■ **Exercise brief**
Select, from the data, each line where "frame" occurs.
»»
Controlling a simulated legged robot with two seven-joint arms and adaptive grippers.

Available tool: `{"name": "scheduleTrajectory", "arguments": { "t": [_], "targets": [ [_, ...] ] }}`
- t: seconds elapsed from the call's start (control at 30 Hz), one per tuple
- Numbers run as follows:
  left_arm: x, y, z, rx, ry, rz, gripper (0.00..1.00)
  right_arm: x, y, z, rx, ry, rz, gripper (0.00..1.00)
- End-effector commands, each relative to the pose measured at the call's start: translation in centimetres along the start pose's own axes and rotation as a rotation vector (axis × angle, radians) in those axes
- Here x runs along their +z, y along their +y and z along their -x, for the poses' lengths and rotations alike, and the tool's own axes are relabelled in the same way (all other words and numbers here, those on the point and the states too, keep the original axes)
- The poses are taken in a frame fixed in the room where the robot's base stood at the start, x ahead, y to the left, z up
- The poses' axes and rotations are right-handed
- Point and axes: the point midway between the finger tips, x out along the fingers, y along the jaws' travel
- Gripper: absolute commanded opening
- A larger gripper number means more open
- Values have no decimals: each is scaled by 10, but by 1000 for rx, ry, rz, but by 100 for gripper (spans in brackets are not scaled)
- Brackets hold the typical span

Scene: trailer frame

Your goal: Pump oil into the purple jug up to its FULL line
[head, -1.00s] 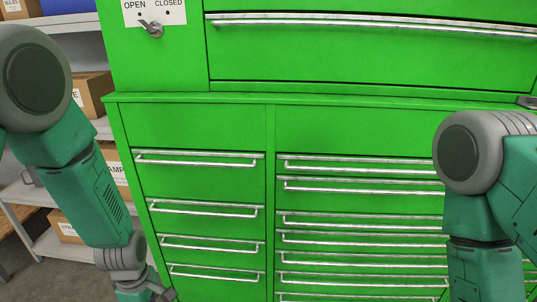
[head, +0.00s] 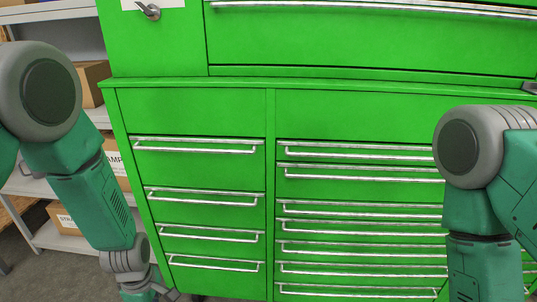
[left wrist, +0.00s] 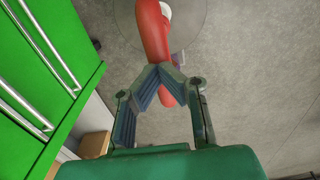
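No purple jug can be made out in the head view. In the left wrist view my left gripper (left wrist: 160,70) has its two finger pads leaning together, with the tips meeting or nearly so, and nothing visibly held. A red curved thing (left wrist: 153,35) with a white part lies behind the fingers, over a grey round disc (left wrist: 193,25); I cannot tell what it is. A small purplish patch (left wrist: 178,57) shows beside it, too small to identify. In the head view only part of my left gripper shows at the bottom edge. My right gripper is out of view below the picture.
A large green cabinet (head: 190,112) with many drawers and metal handles fills the head view. A switch (head: 148,10) is on its upper left panel. Shelves (head: 50,108) with cardboard boxes (head: 65,219) stand to the left. Bare grey floor (left wrist: 270,90) shows in the left wrist view.

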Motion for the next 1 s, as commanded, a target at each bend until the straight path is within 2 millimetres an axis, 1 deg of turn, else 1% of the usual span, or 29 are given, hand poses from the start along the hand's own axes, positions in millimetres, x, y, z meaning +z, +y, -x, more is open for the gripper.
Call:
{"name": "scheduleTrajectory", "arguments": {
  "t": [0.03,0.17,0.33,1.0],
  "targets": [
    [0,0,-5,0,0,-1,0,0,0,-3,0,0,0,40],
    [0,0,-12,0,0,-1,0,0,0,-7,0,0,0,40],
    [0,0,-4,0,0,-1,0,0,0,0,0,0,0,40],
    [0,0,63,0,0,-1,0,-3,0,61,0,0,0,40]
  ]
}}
««
■ **Answer to this problem**
- The poses are taken in a frame fixed in the room where the robot's base stood at the start, x ahead, y to the left, z up
Scene: trailer frame

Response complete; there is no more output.